YOUR OBJECTIVE: Show all lines from the data that include the word "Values".

MATERIAL FOR THIS TASK:
□ □ □ □ □
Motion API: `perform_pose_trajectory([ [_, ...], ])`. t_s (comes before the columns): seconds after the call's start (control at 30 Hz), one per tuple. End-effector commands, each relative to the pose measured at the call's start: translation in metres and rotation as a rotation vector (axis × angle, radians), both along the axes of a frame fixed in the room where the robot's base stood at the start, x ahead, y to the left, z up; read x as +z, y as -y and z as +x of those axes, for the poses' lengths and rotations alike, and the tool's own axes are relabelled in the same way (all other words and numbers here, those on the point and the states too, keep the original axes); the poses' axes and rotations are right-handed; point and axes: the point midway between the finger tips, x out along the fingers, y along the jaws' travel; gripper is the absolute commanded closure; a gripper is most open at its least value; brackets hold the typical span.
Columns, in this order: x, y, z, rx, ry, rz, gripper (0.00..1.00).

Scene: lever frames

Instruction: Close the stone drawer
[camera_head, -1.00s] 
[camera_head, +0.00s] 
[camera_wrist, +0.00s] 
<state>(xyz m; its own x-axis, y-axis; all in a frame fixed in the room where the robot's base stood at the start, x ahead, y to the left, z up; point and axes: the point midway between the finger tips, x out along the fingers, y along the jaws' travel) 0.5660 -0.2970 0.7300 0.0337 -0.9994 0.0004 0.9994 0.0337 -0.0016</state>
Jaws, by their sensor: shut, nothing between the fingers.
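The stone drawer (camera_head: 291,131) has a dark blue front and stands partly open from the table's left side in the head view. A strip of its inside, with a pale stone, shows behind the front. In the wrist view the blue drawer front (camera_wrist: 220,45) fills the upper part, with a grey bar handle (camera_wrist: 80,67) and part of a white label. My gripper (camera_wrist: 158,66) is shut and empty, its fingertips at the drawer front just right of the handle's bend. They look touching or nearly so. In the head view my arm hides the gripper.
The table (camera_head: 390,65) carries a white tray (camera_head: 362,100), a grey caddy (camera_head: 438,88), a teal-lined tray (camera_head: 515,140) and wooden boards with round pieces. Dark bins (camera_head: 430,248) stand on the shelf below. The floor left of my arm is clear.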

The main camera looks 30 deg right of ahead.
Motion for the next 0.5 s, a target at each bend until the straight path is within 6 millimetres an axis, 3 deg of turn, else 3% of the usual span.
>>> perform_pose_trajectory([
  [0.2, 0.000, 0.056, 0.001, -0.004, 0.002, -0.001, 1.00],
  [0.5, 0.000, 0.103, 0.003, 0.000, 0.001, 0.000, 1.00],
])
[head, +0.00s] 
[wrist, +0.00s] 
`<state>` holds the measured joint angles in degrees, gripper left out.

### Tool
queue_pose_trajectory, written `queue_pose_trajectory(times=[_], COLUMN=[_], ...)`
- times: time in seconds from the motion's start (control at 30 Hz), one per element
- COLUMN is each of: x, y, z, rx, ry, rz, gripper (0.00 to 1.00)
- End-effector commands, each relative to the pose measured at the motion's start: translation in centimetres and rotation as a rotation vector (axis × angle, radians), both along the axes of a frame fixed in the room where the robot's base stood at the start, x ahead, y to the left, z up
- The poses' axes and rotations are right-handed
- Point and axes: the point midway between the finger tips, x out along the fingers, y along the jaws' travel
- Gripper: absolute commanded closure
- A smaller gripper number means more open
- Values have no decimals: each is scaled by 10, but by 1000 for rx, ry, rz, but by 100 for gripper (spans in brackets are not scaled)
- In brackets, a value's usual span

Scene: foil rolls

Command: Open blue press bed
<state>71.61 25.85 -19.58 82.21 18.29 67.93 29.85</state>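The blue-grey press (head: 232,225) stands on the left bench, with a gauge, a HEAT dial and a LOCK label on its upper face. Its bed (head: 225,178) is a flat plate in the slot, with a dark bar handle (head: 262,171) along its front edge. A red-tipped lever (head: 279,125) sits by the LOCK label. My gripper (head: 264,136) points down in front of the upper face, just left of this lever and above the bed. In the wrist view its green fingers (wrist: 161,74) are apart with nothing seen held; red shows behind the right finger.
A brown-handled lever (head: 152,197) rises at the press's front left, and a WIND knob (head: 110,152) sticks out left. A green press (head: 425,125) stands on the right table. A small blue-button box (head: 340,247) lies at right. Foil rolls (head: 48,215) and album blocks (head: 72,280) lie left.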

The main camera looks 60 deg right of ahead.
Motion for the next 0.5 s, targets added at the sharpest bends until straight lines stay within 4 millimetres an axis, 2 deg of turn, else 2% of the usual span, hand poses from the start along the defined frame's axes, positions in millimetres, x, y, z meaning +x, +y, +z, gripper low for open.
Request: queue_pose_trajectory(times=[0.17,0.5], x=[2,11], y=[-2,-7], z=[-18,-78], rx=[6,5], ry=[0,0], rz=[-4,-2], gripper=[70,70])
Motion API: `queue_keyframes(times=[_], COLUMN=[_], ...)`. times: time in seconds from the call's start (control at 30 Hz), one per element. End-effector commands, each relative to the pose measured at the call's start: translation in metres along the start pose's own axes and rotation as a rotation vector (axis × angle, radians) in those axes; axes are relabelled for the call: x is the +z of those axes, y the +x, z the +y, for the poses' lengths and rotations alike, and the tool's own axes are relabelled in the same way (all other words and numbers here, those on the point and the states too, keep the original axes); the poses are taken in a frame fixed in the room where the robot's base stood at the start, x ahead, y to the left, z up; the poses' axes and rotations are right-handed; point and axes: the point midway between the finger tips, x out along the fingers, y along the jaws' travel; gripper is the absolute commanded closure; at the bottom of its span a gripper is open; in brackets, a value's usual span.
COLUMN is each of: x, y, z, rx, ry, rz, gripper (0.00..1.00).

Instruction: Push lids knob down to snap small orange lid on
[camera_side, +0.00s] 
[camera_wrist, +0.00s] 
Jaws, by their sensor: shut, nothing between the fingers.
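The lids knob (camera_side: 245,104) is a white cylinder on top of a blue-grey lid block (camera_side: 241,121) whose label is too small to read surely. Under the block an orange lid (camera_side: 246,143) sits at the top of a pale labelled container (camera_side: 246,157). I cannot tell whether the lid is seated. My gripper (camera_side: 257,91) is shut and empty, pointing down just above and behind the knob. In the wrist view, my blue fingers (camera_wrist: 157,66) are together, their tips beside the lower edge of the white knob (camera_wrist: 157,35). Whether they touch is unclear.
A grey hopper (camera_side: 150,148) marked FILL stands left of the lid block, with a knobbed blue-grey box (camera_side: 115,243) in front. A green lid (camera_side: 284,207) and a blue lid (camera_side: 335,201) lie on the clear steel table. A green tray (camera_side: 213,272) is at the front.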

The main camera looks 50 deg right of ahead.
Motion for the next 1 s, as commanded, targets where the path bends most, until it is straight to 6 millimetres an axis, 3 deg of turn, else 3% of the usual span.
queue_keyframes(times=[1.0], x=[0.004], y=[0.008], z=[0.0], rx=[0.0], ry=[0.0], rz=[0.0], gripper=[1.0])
□ □ □ □ □
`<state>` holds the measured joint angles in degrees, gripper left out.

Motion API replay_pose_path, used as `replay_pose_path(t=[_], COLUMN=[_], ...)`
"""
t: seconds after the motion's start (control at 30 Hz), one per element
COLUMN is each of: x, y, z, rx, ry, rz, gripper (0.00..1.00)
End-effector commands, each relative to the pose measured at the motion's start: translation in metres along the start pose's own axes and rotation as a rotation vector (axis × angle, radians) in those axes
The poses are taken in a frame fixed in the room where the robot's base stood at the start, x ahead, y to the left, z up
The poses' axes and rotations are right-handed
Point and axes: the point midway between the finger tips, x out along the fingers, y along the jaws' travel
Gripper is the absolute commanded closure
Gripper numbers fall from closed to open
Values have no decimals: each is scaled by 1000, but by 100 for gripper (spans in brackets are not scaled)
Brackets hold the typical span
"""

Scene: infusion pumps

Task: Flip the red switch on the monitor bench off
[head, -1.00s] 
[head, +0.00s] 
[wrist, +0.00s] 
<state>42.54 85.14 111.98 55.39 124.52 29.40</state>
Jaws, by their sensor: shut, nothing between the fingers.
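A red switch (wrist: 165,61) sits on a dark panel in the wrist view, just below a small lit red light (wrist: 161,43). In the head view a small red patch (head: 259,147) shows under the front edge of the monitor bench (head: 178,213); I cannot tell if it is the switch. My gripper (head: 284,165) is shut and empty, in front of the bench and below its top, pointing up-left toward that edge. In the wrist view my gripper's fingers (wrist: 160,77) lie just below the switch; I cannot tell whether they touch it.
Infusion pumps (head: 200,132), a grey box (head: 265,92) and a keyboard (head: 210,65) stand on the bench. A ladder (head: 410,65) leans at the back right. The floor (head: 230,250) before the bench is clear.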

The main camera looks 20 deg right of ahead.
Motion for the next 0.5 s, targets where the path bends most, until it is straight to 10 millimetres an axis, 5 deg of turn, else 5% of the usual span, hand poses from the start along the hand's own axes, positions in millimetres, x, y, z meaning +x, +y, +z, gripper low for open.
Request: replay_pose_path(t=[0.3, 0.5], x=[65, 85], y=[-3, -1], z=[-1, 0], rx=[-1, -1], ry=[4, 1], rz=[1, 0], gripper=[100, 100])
□ □ □ □ □
RESPONSE TO THE TASK:
- Values have no decimals: each is scaled by 10, but by 1000 for rx, ry, rz, but by 100 for gripper (spans in brackets are not scaled)
Values have no decimals: each is scaled by 1000, but by 100 for gripper (spans in brackets are not scaled)

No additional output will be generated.